Archiwum Polityki

Skok z wysokości

Niekonwencjonalną metodę pocieszenia pułkownika Mieczysława Tarnowskiego, który 30 kwietnia pożegna się z funkcją wiceszefa Agencji Bezpieczeństwa Wewnętrznego, wymyślili jego koledzy-spadochroniarze. W płatnym ogłoszeniu prasowym napisali: „Mietek, nie interesuje nas, czy jesteś jawny, czy tajny... Nie ma znaczenia, czy jesteś generałem, czy pułkownikiem... Machnij na to ręką, spójrz na świat z 4000. Zaczynamy w sobotę. Przyjedź, skoczymy razem”.
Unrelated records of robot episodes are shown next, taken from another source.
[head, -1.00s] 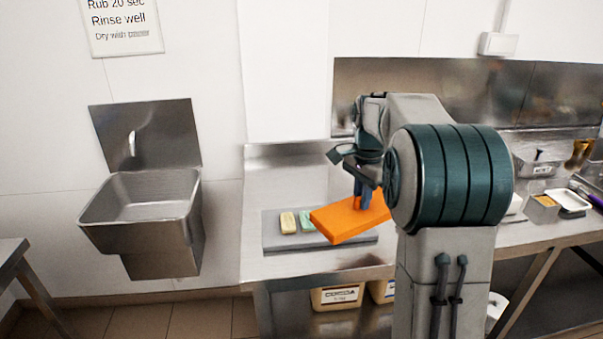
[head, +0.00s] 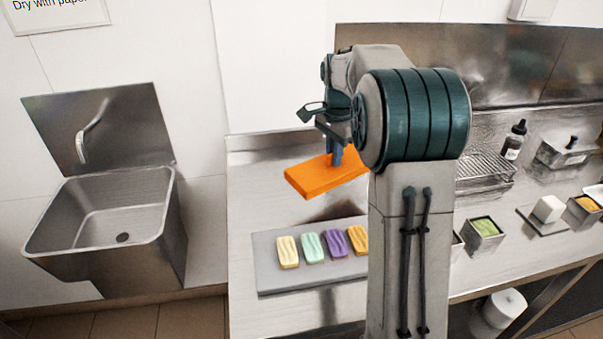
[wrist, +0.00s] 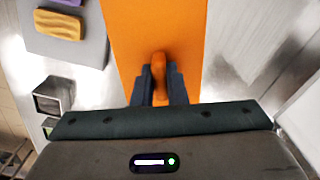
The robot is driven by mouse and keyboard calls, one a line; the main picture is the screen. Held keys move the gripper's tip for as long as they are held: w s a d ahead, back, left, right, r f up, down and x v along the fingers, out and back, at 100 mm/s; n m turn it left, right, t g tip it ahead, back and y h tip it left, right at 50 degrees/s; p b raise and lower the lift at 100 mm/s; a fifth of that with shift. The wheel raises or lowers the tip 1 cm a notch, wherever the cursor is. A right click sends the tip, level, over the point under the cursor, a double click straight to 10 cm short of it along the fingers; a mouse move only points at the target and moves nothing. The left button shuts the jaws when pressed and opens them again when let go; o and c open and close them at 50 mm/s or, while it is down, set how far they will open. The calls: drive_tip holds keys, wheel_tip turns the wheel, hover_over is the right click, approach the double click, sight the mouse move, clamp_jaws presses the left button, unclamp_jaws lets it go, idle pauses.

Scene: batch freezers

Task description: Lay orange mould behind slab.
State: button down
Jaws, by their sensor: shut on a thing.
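My gripper (head: 335,156) is shut on the orange mould (head: 312,178), a flat rectangular block with a raised grip. In the wrist view my gripper (wrist: 160,88) has its two fingers on either side of the grip of the orange mould (wrist: 122,30). The mould appears to hang above the counter, with a dark shadow below it. The grey slab (head: 264,268) lies nearer on the counter, in front of the mould. My arm hides the right ends of the mould and slab in the head view.
Yellow (head: 287,252), mint (head: 312,248), purple (head: 335,243) and orange-yellow (head: 358,240) bars lie in a row on the slab. The steel counter (head: 252,200) is bare left of the mould. Tubs, including a green-filled one (head: 484,228), stand at right. A sink (head: 100,220) is at left.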

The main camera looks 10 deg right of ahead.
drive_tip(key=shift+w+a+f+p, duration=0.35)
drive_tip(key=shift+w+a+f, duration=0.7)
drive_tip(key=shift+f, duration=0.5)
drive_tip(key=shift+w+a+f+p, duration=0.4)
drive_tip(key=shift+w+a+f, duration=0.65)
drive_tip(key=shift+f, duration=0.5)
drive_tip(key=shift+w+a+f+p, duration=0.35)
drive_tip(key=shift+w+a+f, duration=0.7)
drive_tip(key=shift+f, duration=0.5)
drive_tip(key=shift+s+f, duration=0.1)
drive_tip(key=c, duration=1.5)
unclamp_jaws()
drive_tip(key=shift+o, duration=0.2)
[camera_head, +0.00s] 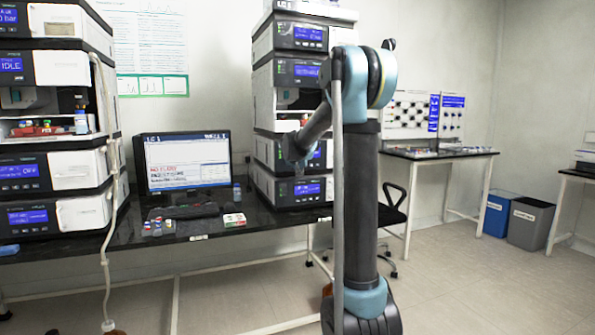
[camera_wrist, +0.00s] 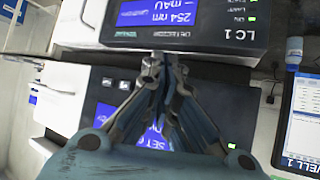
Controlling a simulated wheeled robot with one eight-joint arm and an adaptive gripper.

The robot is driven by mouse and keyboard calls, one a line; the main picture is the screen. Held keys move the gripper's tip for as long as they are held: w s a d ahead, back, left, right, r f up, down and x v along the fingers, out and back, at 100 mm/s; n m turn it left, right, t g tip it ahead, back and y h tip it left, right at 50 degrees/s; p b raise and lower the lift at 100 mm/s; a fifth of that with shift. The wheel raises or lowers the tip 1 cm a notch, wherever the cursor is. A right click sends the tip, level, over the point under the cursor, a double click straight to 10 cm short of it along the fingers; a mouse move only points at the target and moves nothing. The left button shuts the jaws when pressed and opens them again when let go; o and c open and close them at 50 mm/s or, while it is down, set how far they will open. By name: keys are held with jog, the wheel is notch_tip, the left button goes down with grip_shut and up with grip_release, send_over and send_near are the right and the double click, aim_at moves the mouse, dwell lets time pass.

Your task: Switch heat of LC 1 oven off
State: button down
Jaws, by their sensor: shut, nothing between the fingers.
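The LC 1 stack is the white and dark column in the right-middle of the head view. Its oven module (camera_head: 262,150) sits just above the lowest module, with a blue screen partly hidden by my arm. In the wrist view the oven front (camera_wrist: 210,100) fills the middle; its blue display (camera_wrist: 152,141), showing "SET", is largely covered by my fingers. Green lights glow at its right. The detector (camera_wrist: 215,37), marked LC 1 and showing 254 nm, lies above it in that view. My gripper (camera_wrist: 162,62) is shut and empty, in front of the oven; contact cannot be told.
A monitor (camera_head: 187,160) and keyboard stand left of the stack on the black bench (camera_head: 135,235). Another instrument stack (camera_head: 85,165) stands at far left. Blue and grey bins (camera_head: 528,222) are at right, with open floor before them.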

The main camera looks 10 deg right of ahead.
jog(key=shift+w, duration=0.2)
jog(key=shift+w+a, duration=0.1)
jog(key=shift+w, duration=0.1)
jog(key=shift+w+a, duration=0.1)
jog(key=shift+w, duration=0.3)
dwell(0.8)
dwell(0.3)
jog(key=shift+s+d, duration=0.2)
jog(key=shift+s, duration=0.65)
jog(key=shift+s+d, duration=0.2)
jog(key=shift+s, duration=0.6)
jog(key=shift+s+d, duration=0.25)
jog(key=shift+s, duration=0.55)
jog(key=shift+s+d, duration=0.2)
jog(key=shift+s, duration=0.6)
W ubiegłym tygodniu Tarnowski miał odebrać z rąk prezydenta Aleksandra Kwaśniewskiego awans na stopień generała brygady. Wniosek o nominację został już podpisany przez premiera. W ostatniej chwili wycofał go szef Tarnowskiego Andrzej Barcikowski. Wojskowe Służby Informacyjne przekazały mu bowiem informację, że Tarnowski był w czasach PRL współpracownikiem służb specjalnych, do czego nie przyznał się w oświadczeniu lustracyjnym złożonym w 1998 r.
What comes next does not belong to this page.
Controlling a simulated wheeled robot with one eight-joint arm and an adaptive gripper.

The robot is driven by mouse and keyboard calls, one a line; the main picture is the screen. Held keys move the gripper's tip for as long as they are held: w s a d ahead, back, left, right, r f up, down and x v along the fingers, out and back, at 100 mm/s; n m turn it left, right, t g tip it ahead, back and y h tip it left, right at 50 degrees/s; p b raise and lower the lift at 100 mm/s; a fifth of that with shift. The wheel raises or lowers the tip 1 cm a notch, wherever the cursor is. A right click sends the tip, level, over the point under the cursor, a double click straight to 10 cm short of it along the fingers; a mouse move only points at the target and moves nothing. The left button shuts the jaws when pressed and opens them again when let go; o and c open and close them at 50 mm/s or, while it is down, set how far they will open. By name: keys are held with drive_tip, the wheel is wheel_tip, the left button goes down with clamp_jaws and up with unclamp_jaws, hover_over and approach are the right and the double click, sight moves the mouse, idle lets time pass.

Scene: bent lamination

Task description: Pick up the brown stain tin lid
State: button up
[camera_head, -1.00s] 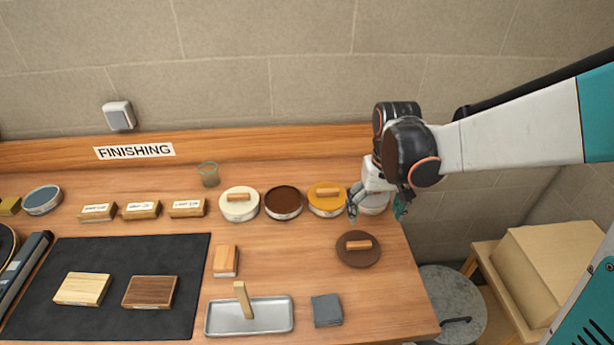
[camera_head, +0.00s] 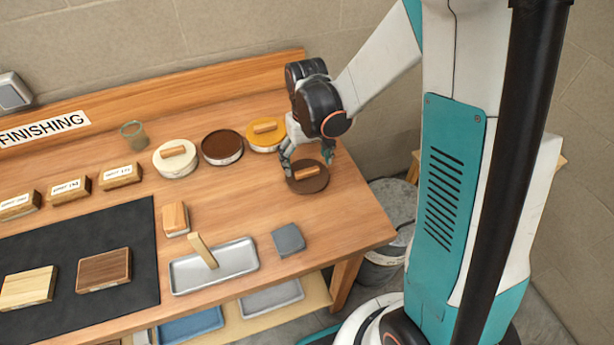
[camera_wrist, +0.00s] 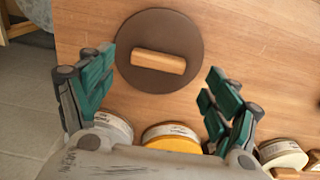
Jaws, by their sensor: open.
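The brown stain tin lid (camera_head: 307,178) is a flat brown disc with a wooden bar handle, lying on the bench near its right end. In the wrist view the lid (camera_wrist: 142,46) lies ahead of and between my fingers, with its handle (camera_wrist: 158,62) running across the gap. My gripper (camera_head: 308,161) is just over the lid's far edge in the head view. In the wrist view my gripper (camera_wrist: 160,85) is open and empty, its green-padded fingers wide apart. The open tin of brown stain (camera_head: 222,146) stands to the left of my gripper.
A yellow-lidded tin (camera_head: 265,134) and a cream-lidded tin (camera_head: 175,158) stand at the back beside the brown tin. Bare bench surrounds the lid's near side.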

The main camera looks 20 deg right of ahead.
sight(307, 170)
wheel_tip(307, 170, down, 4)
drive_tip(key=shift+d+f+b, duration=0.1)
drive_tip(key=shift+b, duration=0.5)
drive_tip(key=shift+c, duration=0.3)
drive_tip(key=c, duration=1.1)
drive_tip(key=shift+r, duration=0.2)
Dlaczego WSI zdecydowały się na ujawnienie tej informacji dopiero po sześciu latach? Część członków sejmowej komisji ds. służb specjalnych i niektórzy oficerowie tychże służb uważają, że awans Tarnowskiego został zablokowany, bo pułkownik za dużo wiedział o negocjacjach PKN Orlen z rosyjskim Jukosem w sprawie dostaw ropy naftowej do Polski. To Tarnowski miał wymóc na szefostwie ówczesnego UOP przekazanie rządowi informacji o zagrożeniach wiążących się z negocjowanym kontraktem. Tarnowski zaprzeczył rewelacjom WSI, ale zdecydował podać się do dymisji. Stwierdził, że w końcu będzie miał czas na swoje ulubione zajęcia: skoki spadochronowe i nurkowanie. Ciekawe, jak będą pocieszać go przyjaciele nurkowie?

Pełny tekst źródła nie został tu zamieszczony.